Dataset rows
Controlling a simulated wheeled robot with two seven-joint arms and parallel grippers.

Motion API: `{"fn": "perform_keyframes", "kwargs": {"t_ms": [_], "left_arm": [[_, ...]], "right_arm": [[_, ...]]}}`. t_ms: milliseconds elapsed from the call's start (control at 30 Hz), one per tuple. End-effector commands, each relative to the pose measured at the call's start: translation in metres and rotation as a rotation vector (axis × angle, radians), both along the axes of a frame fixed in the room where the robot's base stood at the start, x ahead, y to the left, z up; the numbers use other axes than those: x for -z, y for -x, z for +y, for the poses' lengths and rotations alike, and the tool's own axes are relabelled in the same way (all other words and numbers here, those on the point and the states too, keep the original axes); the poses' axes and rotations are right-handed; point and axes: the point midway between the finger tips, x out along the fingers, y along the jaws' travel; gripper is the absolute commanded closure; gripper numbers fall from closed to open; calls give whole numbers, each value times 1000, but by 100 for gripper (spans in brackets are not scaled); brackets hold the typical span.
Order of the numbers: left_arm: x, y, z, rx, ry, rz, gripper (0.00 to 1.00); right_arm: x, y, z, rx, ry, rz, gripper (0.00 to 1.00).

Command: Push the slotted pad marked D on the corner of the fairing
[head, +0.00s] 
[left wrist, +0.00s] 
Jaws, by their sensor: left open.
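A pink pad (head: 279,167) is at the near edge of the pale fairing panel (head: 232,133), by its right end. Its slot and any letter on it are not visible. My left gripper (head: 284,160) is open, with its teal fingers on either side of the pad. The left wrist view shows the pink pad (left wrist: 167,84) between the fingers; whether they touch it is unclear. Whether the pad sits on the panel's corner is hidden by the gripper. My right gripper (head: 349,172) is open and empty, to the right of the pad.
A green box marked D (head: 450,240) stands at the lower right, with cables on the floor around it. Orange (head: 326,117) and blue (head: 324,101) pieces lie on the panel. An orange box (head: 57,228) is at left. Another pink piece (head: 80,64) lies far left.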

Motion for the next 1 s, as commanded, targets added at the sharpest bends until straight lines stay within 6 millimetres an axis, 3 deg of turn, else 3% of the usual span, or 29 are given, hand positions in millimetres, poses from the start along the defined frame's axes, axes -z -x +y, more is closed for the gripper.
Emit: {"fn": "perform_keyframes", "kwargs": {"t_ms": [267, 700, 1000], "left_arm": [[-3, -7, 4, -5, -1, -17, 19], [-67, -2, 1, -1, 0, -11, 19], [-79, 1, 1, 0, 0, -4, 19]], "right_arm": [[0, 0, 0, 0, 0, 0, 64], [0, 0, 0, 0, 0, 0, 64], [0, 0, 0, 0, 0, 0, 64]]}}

...

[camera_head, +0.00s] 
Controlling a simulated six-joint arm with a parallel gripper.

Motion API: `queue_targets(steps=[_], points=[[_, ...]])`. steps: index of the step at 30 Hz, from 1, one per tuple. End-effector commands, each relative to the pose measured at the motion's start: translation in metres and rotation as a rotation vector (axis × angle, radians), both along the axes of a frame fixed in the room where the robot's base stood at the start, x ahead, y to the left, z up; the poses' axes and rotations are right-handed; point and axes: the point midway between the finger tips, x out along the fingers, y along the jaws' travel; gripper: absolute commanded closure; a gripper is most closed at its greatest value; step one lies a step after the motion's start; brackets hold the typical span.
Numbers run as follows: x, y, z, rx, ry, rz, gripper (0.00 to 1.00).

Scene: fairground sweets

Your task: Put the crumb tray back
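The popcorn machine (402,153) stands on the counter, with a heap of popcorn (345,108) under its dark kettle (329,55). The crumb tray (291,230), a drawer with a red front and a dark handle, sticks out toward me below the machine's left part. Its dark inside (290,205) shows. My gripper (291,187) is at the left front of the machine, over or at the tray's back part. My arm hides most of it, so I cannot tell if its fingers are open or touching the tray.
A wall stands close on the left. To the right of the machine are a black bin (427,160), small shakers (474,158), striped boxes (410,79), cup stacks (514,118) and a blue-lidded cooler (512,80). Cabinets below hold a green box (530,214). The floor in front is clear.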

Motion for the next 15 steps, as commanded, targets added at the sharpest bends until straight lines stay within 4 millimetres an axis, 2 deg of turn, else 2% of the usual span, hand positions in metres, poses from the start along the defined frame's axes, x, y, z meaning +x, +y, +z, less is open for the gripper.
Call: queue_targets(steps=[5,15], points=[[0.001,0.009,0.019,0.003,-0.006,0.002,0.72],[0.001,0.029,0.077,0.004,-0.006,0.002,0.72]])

---

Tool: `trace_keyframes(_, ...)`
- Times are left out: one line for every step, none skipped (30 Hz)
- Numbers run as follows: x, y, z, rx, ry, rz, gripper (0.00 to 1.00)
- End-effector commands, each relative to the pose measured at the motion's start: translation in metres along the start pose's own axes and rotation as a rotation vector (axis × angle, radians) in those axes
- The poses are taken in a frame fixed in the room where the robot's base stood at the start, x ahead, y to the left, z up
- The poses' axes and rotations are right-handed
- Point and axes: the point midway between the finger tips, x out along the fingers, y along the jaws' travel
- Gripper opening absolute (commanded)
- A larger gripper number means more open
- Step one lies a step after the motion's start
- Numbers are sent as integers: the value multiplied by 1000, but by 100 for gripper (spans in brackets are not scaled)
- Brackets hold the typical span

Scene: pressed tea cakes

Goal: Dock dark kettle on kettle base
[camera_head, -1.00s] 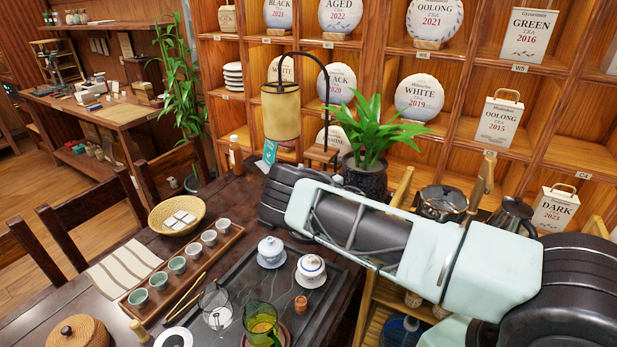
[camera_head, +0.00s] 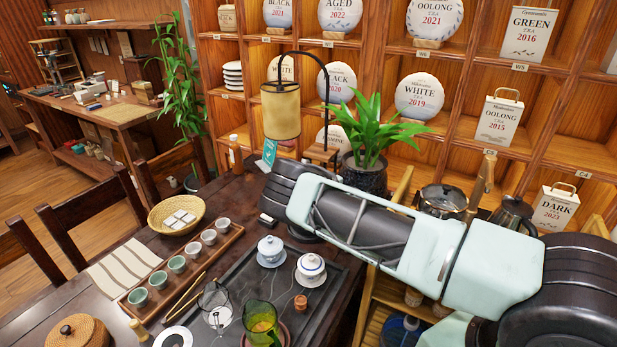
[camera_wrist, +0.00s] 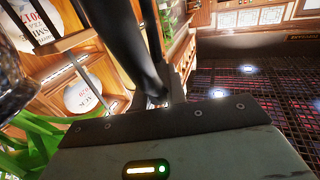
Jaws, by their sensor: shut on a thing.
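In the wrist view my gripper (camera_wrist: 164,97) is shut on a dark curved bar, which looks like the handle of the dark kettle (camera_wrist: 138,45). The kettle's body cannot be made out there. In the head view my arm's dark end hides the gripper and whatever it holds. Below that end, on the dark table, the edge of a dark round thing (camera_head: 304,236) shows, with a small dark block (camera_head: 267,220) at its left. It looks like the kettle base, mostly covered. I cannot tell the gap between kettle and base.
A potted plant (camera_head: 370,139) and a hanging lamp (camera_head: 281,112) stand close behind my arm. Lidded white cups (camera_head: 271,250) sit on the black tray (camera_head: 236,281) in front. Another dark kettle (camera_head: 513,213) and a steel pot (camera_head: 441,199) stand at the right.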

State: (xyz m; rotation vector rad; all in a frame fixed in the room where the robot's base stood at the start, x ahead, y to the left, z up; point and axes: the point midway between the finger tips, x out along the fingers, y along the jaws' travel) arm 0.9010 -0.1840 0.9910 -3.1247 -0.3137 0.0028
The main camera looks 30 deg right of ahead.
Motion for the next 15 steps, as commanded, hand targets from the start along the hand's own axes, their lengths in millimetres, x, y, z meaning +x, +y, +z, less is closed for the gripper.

## Prompt
Copy each line of the records above that carries the word "less".

## Task response
Motion for the next 15 steps, as commanded, targets added at the sharpest bends until straight lines stay within 4 millimetres an axis, 2 deg of turn, else 2% of the usual span, hand positions in metres, poses from the start along the defined frame's axes, x, y, z meaning +x, +y, +z, less is open for the gripper.
Motion for the next 15 steps, as commanded, hand targets from the start along the hand's own axes, their lengths in millimetres, x, y, z meaning +x, +y, +z, less is closed for the gripper.

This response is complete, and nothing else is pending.